What became of the surviving members of the royal house is lost in darkness. Antiochus XIII was sooner or later killed by Shemash-geram. Another of them was invited by envoys from Alexandria in 58 to come to Egypt and marry Berenice, the daughter of Ptolemy Auletes, who reigned there during a temporary expulsion of her father. “He, however”, says the account, “fell sick and died”. If he is identical with the person nicknamed Kybiosaktes by the Alexandrians, what happened is that the unhappy man accepted the invitation and was incontinently strangled by Berenice. Philip II, the last Seleucid king, reappears for a moment in 56, when he also received an invitation from Alexandria to come and be king in Egypt, but was forbidden by Aulus Gabinius, the proconsul of Syria, to go. Then he, and with him the house of Seleucus, finally disappears.

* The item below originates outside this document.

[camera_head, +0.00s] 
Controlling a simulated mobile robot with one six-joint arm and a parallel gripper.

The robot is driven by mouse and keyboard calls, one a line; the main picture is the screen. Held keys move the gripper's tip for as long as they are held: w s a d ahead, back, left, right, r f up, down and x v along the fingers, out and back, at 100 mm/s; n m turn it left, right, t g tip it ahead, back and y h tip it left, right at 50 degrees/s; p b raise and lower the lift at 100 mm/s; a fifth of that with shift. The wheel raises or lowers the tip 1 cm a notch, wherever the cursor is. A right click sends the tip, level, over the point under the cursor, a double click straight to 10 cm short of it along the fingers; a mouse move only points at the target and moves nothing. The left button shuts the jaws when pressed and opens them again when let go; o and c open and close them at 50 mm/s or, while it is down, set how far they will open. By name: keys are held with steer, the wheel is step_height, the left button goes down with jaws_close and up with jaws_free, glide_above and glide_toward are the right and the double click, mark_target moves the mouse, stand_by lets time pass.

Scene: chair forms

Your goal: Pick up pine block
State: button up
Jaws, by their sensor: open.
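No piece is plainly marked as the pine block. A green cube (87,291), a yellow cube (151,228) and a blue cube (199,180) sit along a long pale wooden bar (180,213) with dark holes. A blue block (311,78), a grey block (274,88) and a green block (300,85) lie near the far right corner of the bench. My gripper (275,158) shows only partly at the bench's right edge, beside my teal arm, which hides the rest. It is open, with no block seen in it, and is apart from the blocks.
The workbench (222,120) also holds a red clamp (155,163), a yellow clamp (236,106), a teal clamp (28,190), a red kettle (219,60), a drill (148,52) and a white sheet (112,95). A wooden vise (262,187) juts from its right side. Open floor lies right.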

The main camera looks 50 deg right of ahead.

There were still people for many generations who prided themselves on having in their veins the blood of the imperial house. A priestess of Artemis at Laodicea-on-the-sea, in the beginning of the second century after Christ, tells us in her funeral inscription that she is sprung “from King Seleucus Nicator”. The dynasty of Commagene vaunted it, and after the dynasty was brought down, the last members of the family. One of them, Gaius Julius Antiochus Philopappus, put up the well-known monument at Athens about 115 AD with a statue of Seleucus Nicator, his great ancestor. Another of them, a lady in the train of the Empress Sabina, the wife of Hadrian, visited the Egyptian Thebes in 130 AD, and left upon the colossal “Memnon”, the image of King Amenhotep III, some Greek verses, legible today, which record the praises of her mistress and her own royal descent. It is as if here, upon this monument of the dead empire of the Dawn, the powers of later fame would leave a register of their passage, a remembrance of names which in their hour were great, they also, in the earth.